Hingga pada suatu masa desa Gerduren kedatangan anak perempuan yang sangat cantik yang mempunyai daya tarik yang sangat luar biasa. Anak perempuan itu mempunyai kesukaan menari-nari, namun yang menjadi aneh adalah tidak ada satu orangpun yang mengetahui asal muasal dari perempuan tersebut, karena anak itu sering kelihatan di desa tersebut sehingga ada orang tua yang memupu (menjadikan anak angkat) kepada anak tersebut, hampir setiap malam jumat kliwon rumah orang itupun akhirnya menjadi ramai, karena kedatangan anak itu yang disebut orang sebagai Nyai Kuning untuk sekedar menari-nari dengan di iringi alat musik sederhana seperti bongkel dan kenthong yang di mainankan oleh para pemuda desa tersebut.
Ketika anak tersebut sedang menari-nari di iringi oleh alat musik kenclung, alat musik kenclung pada awalnya digunakan sebagai pertanda para petani palawija di dalam menanam pala tersebut, jadi bisa ketahui mana pekerja yang rajin dan tidak oleh bunyi kencung itu semakin rajin di dalam menanam maka bunyi akan semakin cepat. Ketika para pemuda-pemudi yang sedang asik bermain dan menari-nari tiba-tiba anak tersebut tersungkur ( kesurupan ), para sesepuh desa berusaha menyembuhkan namun tidak ada satupun yang bisa kemudian ada salah satu warga yang memangil Ki Warga Dipa untuk menyembuhkan anak gadis tersebut sesampainya disana anak gadis itu lari melihat Ki Warga Dipa menuju ibu angkatnya tadi dan berlindung di bawah pelukan ibu angkatnya tersebut.

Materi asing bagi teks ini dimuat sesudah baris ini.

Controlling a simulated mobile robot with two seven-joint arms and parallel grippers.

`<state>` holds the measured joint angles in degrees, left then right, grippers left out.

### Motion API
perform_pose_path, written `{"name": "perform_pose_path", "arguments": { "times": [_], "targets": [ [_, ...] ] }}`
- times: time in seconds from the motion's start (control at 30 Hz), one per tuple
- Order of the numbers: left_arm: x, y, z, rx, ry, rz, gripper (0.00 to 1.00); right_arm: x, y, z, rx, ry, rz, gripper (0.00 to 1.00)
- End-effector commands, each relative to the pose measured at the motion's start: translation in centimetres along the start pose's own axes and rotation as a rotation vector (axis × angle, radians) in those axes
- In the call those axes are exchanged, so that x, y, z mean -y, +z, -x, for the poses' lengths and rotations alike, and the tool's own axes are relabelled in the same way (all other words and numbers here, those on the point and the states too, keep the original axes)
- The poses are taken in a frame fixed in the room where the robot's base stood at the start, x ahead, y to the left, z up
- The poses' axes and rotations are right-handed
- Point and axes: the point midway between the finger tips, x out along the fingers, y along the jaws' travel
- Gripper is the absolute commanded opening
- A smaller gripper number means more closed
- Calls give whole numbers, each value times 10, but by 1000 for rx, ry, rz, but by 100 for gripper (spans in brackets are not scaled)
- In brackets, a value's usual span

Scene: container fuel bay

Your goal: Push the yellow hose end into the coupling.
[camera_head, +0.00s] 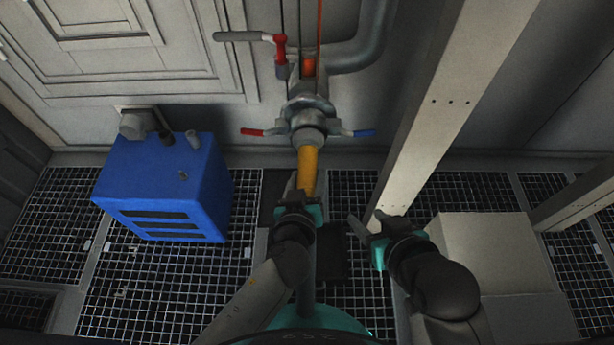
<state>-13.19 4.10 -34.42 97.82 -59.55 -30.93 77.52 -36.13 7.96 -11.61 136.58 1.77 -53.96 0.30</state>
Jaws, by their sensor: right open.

Anak gadis itupun berbicara kepada ibunya saya takut kepada Ki Lurah, padahal saat itu Ki Warga Dipa belum diangkat menjadi Lurah, dan memang pada saat itu belum ada pemimpin desa ataupun lurah di sana. Kemudian Ki Warga Dipa berusaha menyadarkan anak gadis itu tadi, ditanya oleh Ki Warga Dipa, nama kamu siapa, dia menjawab saya Kastinem berasal dari Jawa Barat saya ditugasi untuk melatih tari disini. Keberadaan asal-usul Kastinem oleh masyarakat umum sebagai misteri hanya ibu angkatnya dan Ki Warga Dipa yang tahu asal muasal dari gadis tersebut.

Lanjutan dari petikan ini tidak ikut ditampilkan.